PROBLEM DESCRIPTION: Return all lines below containing the word "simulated".

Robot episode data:
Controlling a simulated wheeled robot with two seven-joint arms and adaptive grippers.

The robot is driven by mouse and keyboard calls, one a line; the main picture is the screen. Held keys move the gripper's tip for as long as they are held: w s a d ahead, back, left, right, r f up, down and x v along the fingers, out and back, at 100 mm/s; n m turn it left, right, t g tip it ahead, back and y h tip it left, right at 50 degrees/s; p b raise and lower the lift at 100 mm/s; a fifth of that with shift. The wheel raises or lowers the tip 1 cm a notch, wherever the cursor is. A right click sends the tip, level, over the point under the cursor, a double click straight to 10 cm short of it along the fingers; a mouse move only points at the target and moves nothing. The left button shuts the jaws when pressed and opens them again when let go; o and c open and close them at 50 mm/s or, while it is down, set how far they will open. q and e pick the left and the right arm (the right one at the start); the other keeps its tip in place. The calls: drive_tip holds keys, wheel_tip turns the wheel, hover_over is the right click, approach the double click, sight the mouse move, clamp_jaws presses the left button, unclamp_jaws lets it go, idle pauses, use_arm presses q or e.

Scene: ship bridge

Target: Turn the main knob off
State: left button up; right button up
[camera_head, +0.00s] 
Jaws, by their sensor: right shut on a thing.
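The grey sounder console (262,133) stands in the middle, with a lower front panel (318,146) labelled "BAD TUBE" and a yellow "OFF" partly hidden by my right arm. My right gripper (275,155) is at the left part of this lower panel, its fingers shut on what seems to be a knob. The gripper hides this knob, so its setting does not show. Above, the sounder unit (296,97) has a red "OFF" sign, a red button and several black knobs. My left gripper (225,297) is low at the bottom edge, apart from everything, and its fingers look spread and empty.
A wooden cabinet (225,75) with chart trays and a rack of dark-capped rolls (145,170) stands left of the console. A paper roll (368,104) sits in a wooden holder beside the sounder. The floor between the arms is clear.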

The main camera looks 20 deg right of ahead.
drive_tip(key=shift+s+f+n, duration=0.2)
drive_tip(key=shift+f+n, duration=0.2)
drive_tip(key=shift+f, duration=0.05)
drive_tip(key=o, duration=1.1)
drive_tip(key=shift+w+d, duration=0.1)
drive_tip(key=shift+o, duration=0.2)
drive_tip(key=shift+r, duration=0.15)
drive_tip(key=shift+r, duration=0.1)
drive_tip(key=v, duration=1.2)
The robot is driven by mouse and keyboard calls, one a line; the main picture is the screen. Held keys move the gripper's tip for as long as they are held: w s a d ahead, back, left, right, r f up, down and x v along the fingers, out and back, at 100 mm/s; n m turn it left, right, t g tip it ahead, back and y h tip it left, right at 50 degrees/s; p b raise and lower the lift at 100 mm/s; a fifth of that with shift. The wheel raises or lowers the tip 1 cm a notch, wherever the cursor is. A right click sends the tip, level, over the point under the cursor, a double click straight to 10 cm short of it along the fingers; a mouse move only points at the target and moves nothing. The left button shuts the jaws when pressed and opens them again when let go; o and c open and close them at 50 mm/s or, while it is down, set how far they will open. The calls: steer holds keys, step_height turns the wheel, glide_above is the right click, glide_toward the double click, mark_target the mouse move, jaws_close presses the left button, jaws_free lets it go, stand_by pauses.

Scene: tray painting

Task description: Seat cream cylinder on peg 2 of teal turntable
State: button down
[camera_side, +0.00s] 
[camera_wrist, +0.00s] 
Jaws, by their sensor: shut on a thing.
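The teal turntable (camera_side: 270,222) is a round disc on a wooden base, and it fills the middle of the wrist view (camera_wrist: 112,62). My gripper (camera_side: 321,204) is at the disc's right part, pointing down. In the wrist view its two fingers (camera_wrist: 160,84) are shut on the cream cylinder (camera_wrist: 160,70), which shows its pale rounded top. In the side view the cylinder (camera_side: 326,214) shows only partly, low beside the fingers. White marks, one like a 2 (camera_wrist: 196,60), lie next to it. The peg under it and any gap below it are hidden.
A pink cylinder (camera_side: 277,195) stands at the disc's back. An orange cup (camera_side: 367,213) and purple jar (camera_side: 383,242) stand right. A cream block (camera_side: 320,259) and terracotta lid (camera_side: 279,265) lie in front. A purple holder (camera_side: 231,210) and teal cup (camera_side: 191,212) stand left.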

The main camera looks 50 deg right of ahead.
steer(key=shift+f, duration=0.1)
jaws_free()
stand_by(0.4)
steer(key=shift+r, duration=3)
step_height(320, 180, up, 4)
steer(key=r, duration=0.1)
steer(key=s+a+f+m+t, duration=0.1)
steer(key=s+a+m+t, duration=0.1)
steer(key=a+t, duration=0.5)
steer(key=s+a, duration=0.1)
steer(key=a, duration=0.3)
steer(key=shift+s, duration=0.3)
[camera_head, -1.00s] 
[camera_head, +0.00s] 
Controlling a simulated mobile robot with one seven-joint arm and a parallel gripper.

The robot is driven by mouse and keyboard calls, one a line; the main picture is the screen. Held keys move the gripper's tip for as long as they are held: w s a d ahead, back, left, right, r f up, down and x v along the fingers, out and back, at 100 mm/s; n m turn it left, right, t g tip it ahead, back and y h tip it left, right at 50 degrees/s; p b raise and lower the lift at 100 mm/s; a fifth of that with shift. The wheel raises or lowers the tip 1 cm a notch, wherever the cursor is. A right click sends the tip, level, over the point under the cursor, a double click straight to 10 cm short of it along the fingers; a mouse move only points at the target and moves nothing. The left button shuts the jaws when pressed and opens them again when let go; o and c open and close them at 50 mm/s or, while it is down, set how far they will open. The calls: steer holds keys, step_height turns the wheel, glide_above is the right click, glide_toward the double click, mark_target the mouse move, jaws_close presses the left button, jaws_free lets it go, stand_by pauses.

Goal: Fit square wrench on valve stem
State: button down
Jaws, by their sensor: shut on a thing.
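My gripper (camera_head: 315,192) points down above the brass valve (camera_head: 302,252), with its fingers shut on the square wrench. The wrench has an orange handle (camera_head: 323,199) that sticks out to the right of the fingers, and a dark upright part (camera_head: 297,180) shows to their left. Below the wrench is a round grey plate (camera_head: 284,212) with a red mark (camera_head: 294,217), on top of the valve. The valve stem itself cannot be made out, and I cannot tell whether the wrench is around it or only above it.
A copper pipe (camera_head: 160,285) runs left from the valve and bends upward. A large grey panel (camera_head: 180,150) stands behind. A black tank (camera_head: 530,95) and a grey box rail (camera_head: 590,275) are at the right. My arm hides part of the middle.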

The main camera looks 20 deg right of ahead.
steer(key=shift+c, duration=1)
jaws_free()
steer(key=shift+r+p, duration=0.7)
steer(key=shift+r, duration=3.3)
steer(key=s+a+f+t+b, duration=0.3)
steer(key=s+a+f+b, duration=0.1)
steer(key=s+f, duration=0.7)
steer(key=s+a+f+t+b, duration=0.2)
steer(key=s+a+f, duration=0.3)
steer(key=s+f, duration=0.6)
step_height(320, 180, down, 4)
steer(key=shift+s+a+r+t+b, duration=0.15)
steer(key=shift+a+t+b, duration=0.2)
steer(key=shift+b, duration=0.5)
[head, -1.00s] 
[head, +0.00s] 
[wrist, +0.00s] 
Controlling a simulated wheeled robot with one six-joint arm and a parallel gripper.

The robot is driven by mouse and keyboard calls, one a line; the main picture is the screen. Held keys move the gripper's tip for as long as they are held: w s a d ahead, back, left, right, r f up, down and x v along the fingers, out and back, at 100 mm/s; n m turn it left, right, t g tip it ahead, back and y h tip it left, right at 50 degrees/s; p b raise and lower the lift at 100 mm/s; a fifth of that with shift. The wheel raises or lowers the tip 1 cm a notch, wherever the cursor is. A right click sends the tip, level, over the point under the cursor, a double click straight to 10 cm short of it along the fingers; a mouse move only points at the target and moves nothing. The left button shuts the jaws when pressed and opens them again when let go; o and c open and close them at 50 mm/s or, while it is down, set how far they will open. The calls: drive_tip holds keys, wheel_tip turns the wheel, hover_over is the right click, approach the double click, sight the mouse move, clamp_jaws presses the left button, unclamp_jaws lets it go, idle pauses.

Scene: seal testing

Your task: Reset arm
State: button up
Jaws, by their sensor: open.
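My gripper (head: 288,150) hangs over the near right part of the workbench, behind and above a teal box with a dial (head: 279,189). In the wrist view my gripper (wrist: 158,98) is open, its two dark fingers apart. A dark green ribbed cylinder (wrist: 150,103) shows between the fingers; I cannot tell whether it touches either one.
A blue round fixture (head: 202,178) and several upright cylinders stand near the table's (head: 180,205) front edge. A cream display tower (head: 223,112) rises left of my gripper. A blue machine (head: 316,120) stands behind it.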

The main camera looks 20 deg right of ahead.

WRITTEN RESPONSE:
Controlling a simulated wheeled robot with two seven-joint arms and adaptive grippers.
Controlling a simulated mobile robot with one seven-joint arm and a parallel gripper.
Controlling a simulated wheeled robot with one six-joint arm and a parallel gripper.

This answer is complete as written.